He also wrote an introductory book in Dutch about developing in Ruby and Rails, Programmeren met Ruby en Rails, Van Duuren Media. In 2012, he authored a book on the Go programming language, The Way To Go, iUniverse. In 2013, in collaboration with Dzenan Ridzanovic, he authored Learning Dart and Dart Cookbook, both by Packt Publishing.
I would like to thank the technical reviewers Pascal Bugnion, Michael Otte, and Dustin Stansbury for the many useful remarks that improved the text.
About the Reviewers
Pascal Bugnion is a data scientist with a strong analytical background as well as a passion for software development. He pursued a materials science undergraduate degree at Oxford University. He then went on to complete a PhD in computational physics at Cambridge University, during which he developed and applied the quantum Monte Carlo methods to solidstate physics. This resulted in four publications, including an article in Physical Review Letters, the leading physics journal. He now works as a database architect for SCL Elections, a company that specializes in predicting voter behavior.
Pascal is strongly interested in contributing to open source software, especially the Python scientific stack. He has contributed to NumPy, matplotlib, and IPython, and maintains ScikitMonaco, a Python library for Monte Carlo integration as well as GMaps, a Python module for embedding Google maps in IPython notebooks.
Michael Otte has interests that include the application of artificial intelligence to robotics, with a focus on path planning algorithms and multirobot systems. He has been using the Julia language since 2012 to implement motion planning, graph search, and other algorithms, many of which have appeared in top peer-reviewed publications. See www.ottelab.com for more details. He is currently a research associate with the Department of Aerospace Engineering Sciences at the University of Colorado at Boulder. Prior to this, he was a postdoctoral associate with the Laboratory for Information and Decision Systems (LIDS) at the Massachusetts Institute of Technology. He received his PhD and MS degrees at the University of Colorado at Boulder in computer science and a BS degree in aeronautical engineering and computer science from Clarkson University.

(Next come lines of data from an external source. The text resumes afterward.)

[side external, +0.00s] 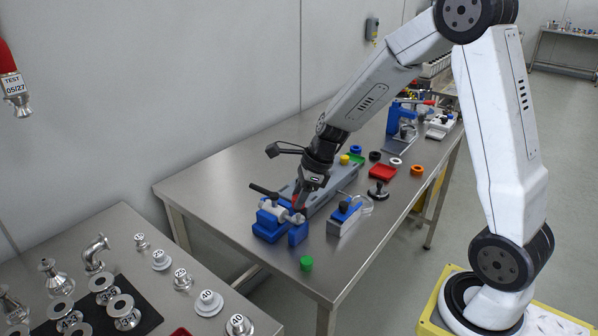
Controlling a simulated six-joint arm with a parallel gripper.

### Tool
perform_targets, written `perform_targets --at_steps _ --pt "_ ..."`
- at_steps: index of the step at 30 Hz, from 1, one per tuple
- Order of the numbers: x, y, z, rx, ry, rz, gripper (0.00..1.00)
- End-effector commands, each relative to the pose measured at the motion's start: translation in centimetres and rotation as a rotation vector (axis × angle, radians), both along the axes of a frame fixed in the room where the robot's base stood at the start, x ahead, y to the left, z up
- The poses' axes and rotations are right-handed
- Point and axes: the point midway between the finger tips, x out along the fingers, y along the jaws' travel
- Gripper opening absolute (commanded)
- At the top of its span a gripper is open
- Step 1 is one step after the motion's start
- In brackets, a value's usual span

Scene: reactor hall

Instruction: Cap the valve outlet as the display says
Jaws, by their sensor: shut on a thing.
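The valve (280,210), a grey metal body with a black lever handle (263,190), sits in a blue vise (268,228) near the front left of the steel table. My gripper (299,207) points down at the valve's right end. A green cap (306,263) stands alone near the table's front edge. Further back are a yellow cap (344,160), a black cap (375,156), a white ring (396,162) and an orange cap (417,170). No readable display shows.
A blue and grey block (345,215) stands right of the vise. A blue fixture (401,118) is at the far end. A second bench (205,270) with numbered metal fittings is at lower left.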

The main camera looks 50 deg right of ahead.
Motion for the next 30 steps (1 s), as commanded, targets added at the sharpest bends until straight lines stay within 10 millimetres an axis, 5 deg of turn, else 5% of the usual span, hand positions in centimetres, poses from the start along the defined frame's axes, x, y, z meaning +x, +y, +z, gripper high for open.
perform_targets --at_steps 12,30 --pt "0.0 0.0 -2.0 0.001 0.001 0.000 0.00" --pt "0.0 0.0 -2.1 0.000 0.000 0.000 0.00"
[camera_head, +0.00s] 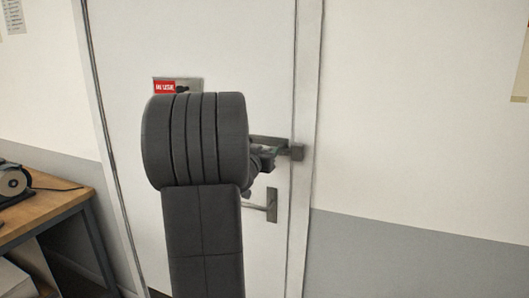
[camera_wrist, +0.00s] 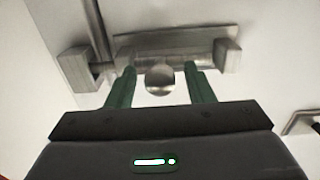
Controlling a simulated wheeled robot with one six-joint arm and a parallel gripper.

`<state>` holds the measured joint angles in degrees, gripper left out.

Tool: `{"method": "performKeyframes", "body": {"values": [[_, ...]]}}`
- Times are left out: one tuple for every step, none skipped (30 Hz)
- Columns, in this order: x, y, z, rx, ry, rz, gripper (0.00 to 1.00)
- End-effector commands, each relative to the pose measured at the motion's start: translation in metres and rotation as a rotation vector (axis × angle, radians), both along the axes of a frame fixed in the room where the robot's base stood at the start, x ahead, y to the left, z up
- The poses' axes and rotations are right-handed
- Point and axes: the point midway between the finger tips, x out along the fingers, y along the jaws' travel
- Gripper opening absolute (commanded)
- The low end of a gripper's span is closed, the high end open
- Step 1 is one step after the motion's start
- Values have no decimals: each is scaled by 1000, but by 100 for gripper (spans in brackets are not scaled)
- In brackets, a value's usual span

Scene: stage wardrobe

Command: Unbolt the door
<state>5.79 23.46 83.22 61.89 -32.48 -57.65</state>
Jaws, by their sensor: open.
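A metal slide bolt (camera_wrist: 180,42) is fixed on the white door (camera_head: 240,40). In the wrist view its round knob (camera_wrist: 159,79) sits between the two green fingers of my gripper (camera_wrist: 161,88). The fingers are open, one on each side of the knob, with a visible gap to each. The bolt's keeper (camera_wrist: 77,66) is at the left in the wrist view. The bar appears to reach the keeper. In the head view the keeper (camera_head: 298,151) sits on the door frame. My arm hides most of the bolt and gripper there.
A lever handle (camera_head: 264,205) is below the bolt. A red "IN USE" sign (camera_head: 165,86) is on the door, partly behind my arm. A wooden table (camera_head: 45,208) with a dark device (camera_head: 14,181) stands at the left.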

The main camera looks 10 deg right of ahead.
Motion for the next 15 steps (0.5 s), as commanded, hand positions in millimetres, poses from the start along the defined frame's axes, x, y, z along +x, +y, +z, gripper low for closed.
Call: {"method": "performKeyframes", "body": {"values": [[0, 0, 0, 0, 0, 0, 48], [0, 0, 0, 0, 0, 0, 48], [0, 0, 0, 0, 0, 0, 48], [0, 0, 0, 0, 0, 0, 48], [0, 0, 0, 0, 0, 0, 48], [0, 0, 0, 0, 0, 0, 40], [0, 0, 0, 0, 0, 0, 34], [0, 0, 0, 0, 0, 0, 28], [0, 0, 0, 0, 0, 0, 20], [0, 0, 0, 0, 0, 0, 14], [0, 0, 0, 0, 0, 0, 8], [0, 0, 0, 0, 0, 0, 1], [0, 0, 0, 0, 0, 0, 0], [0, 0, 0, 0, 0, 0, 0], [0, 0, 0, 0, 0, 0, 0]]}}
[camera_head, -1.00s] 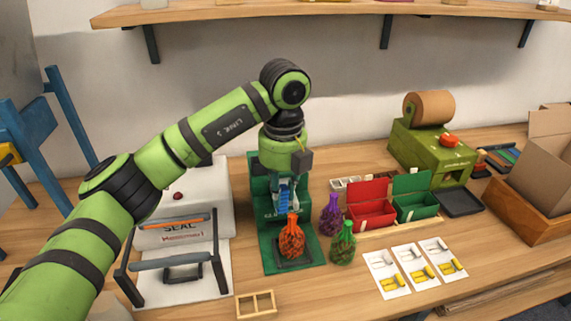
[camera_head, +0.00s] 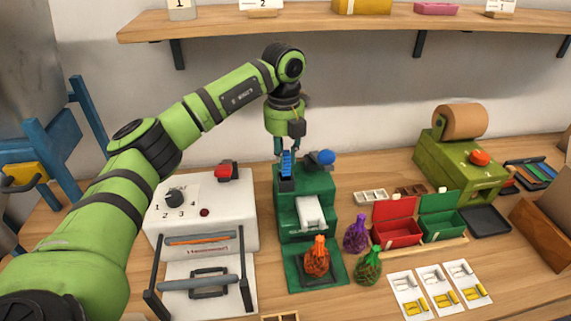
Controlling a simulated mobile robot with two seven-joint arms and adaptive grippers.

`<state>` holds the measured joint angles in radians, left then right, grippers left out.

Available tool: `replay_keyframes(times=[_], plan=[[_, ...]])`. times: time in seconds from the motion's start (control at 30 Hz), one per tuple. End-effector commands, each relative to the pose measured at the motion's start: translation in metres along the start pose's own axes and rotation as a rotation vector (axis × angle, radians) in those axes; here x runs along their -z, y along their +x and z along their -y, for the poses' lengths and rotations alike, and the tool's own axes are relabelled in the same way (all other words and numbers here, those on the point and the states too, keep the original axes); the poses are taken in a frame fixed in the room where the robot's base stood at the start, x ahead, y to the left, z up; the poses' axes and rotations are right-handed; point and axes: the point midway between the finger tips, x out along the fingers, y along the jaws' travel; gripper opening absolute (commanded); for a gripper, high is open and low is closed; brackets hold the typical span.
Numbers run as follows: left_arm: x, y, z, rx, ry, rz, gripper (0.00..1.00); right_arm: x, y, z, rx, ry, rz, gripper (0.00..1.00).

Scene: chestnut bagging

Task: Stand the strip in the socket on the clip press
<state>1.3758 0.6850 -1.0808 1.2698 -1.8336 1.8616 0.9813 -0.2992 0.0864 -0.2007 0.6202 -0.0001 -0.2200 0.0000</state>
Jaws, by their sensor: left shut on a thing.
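The blue strip (camera_head: 287,164) is upright in my left gripper (camera_head: 288,153), at the back left of the green clip press (camera_head: 318,183). My left gripper points down and is shut on its upper part. The strip's lower end meets a dark block, which looks like the socket (camera_head: 287,185), on top of the press. I cannot tell whether the strip is seated in it or just above it. A blue knob (camera_head: 325,157) is to the right of the strip. My right gripper is not in view.
An orange net bag (camera_head: 317,258) stands on the press's front plate, with purple (camera_head: 356,233) and green (camera_head: 368,266) bags to its right. The white sealer (camera_head: 205,220) stands close on the left. A shelf (camera_head: 350,22) runs above the bench.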

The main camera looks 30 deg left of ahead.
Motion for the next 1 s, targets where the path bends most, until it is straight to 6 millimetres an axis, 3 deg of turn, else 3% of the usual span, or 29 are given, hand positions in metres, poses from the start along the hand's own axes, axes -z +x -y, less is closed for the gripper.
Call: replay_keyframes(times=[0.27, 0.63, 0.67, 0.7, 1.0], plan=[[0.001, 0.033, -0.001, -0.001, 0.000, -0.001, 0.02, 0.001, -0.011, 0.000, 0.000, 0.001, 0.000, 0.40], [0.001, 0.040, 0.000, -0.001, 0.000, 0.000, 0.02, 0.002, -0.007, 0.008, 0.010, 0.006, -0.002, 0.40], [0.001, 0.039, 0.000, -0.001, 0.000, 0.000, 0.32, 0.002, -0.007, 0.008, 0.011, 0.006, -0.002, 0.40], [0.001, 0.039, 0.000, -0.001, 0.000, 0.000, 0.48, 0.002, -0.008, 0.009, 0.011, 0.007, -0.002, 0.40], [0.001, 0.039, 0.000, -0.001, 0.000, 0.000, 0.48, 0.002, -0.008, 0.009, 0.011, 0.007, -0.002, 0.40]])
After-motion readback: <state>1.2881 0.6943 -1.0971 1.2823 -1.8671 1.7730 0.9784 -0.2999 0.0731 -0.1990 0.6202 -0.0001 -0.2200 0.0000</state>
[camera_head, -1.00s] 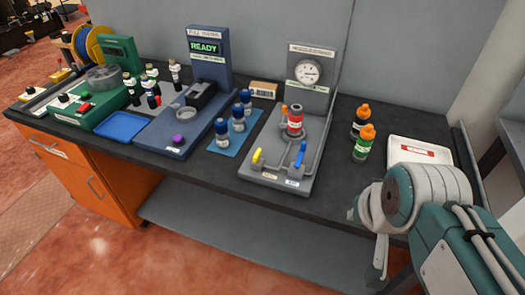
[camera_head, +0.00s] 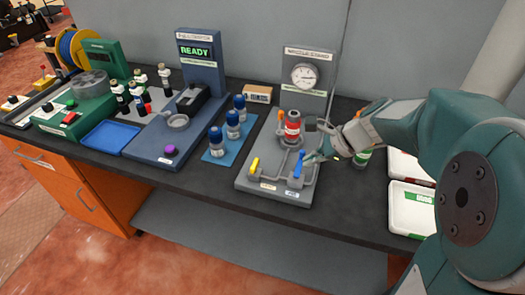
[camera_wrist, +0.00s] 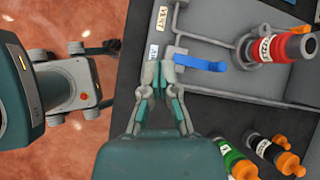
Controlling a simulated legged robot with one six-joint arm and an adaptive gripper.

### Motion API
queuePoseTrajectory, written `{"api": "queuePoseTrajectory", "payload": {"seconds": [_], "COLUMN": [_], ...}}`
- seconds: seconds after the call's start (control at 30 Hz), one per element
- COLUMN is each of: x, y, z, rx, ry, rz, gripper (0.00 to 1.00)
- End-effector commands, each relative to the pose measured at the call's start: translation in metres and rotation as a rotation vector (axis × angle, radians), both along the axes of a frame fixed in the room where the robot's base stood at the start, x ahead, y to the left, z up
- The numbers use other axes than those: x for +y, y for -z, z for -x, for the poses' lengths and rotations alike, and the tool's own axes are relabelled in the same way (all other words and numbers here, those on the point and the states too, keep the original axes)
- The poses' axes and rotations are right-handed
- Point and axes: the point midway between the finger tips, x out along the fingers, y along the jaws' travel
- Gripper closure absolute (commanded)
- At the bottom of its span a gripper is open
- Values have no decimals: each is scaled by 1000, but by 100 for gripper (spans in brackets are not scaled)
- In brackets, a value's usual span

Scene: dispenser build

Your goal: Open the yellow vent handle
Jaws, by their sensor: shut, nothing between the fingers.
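The yellow vent handle (camera_head: 255,165) stands at the front left of the grey station plate (camera_head: 250,188) in the head view. The wrist view shows the vent label (camera_wrist: 162,18), but I cannot make out the handle there. A blue handle (camera_head: 298,163) is to its right; it also shows in the wrist view (camera_wrist: 205,64). My gripper (camera_wrist: 160,72) is shut and empty, its fingertips close beside the blue handle.
A red bottle (camera_head: 292,128) sits behind the handles, below a gauge panel (camera_head: 305,78). Blue-capped bottles (camera_head: 232,125) stand to the left. Green (camera_wrist: 235,160) and black (camera_wrist: 264,150) bottles are near my gripper. White trays (camera_head: 409,222) lie at right.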

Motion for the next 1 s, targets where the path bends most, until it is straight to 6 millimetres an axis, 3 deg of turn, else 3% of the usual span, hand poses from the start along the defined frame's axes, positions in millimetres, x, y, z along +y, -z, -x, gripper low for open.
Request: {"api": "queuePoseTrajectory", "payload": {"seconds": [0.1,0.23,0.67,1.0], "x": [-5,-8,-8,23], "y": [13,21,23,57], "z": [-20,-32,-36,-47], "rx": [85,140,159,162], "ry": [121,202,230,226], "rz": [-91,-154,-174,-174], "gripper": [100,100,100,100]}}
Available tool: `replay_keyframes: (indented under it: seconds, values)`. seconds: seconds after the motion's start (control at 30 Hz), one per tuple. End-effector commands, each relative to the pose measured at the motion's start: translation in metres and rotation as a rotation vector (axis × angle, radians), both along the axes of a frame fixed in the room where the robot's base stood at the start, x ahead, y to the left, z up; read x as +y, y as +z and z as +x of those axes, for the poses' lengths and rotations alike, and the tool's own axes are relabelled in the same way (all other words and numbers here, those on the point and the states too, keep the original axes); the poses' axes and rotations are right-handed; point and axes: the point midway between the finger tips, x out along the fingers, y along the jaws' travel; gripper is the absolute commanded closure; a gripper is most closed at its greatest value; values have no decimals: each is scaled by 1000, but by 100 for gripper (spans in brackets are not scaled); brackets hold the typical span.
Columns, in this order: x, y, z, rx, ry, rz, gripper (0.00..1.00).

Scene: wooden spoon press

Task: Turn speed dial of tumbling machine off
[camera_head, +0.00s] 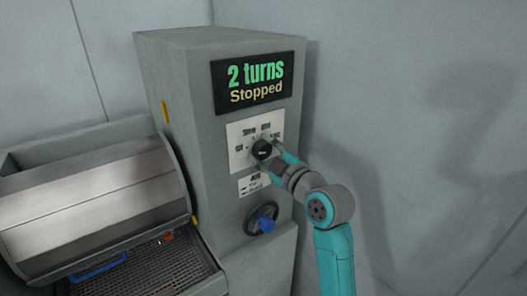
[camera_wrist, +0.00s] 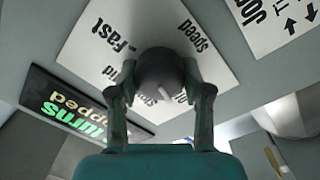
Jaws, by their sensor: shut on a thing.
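The tumbling machine (camera_head: 185,75) is a grey cabinet with a display (camera_head: 253,83) reading "2 turns" and "Stopped". Below the display, a white panel (camera_head: 236,132) carries the black round speed dial (camera_head: 262,149). My gripper (camera_head: 270,158) reaches the dial from the lower right. In the wrist view its two fingers (camera_wrist: 160,95) are shut around the sides of the dial (camera_wrist: 158,68).
A blue knob (camera_head: 264,219) on a dark round base sits below the dial, under a small arrow label (camera_head: 252,185). A metal drum (camera_head: 88,198) is at the left, above a mesh tray (camera_head: 150,268) with a blue-handled item. Free room lies right of the cabinet.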

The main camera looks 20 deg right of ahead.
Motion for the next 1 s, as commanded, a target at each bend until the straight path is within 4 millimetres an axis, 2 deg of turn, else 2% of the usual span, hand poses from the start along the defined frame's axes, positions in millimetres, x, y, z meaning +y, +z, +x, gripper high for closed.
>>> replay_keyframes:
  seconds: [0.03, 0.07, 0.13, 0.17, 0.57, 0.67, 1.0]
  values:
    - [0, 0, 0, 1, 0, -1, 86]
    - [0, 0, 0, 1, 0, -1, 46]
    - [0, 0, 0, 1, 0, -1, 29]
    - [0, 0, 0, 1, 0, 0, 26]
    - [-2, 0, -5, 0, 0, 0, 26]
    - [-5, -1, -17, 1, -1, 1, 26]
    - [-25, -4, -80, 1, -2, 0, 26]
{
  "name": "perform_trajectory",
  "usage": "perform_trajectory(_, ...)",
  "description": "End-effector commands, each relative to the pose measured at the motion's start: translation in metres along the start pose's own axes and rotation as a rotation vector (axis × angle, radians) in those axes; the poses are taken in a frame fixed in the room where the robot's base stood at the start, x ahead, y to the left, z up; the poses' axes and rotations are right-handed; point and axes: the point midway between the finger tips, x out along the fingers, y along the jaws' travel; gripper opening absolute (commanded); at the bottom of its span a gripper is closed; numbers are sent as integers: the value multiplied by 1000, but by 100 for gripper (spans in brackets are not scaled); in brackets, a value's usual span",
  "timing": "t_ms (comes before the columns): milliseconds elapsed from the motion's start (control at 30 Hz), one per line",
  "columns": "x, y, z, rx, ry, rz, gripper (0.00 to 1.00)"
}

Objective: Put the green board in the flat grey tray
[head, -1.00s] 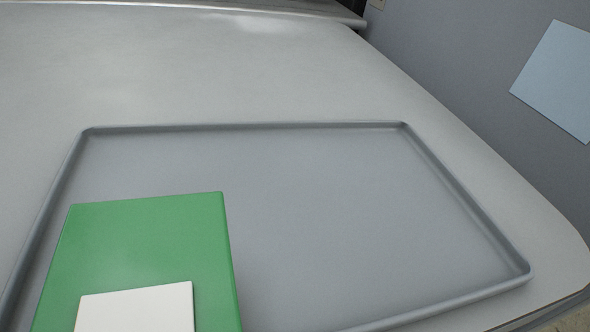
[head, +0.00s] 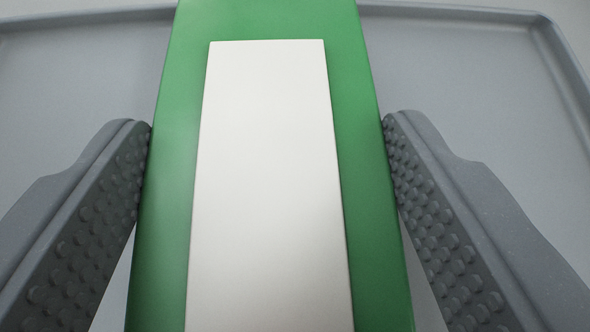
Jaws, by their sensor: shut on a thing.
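The green board (head: 170,200) fills the middle of the head view, with a white rectangular panel (head: 265,180) on its face. My gripper (head: 268,125) is shut on the board, its studded grey fingers against the left and right edges. The flat grey tray (head: 480,80) shows behind and on both sides of the board. The board lies over the tray in the picture; whether its underside touches the tray floor cannot be told. The lower end of the board runs out of the frame.
The tray's low raised rim (head: 560,50) runs along the top and the right. The bare tray floor to the right of the board is clear. A strip of pale table shows beyond the rim at the upper right.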

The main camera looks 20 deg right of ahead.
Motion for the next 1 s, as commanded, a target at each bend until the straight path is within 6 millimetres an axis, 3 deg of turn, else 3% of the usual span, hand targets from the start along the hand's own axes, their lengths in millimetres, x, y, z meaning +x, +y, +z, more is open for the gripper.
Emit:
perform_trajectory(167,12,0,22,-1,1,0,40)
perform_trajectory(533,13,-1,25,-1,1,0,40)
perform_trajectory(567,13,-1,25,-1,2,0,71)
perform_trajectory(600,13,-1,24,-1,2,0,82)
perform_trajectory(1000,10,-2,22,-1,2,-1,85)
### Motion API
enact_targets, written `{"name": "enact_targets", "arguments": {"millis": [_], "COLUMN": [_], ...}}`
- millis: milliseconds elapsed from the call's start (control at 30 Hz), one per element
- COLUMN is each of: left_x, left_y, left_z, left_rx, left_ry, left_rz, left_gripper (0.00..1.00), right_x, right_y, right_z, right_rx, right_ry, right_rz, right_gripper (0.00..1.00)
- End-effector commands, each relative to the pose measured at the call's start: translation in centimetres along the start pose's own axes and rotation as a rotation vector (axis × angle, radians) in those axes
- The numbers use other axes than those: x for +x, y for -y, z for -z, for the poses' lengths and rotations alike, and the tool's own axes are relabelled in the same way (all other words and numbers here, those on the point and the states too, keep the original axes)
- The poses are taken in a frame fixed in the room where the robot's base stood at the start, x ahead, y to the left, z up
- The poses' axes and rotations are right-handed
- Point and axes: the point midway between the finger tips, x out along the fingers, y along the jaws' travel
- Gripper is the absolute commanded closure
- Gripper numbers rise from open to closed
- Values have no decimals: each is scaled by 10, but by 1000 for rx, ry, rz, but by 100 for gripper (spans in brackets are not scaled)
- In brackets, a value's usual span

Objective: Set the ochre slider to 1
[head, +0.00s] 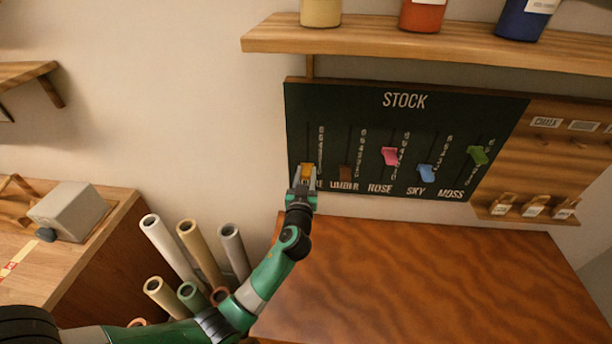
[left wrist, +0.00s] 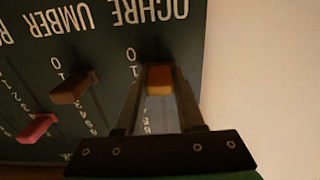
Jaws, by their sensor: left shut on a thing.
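The dark green STOCK board (head: 440,112) hangs on the wall with several vertical sliders. The ochre slider (head: 307,169) is the leftmost one, low on its track. My left gripper (head: 304,175) is shut on its orange-yellow knob. In the left wrist view, the board appears upside down, and the ochre slider (left wrist: 159,80) sits between the two fingers of my left gripper (left wrist: 160,85). Its knob appears near the marks 0 and 1; the fingers hide the marks beyond, and I cannot tell its exact setting. My right gripper is not in view.
The umber slider (head: 346,172) is beside the ochre one, also low. The rose (head: 390,156), sky (head: 426,173) and moss (head: 478,155) sliders are further right. A shelf with jars (head: 360,40) is above. A brown table (head: 430,285) is below, and rolled tubes (head: 193,240) stand at the left.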

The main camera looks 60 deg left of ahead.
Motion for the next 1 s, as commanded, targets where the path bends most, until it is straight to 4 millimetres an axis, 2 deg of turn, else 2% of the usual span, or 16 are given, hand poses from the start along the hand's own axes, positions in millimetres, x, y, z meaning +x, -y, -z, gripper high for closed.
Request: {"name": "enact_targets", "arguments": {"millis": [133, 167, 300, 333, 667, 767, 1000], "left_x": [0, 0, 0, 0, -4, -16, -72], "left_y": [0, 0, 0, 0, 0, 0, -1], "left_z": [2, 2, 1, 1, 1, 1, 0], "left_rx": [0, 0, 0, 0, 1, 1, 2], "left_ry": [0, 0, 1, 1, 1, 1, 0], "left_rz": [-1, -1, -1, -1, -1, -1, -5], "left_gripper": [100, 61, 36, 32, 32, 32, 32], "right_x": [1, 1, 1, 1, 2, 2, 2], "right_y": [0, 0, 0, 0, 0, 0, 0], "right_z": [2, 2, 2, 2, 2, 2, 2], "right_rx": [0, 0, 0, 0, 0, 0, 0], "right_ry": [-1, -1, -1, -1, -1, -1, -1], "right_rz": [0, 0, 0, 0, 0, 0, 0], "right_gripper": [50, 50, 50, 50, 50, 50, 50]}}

Dustin Stansbury received his BS degree in both physics and psychology from Appalachian State University and his PhD degree in vision science from the University of California, Berkeley. His graduate research focused on developing hierarchical statistical models of the mammalian visual and auditory systems. He currently works in the field of music retrieval and regularly contributes to his machine learning blog, theclevermachine.
Dustin has contributed a chapter to the text book, Scene Vision: Making sense of what we see, MIT Press 2014, Cambridge MA.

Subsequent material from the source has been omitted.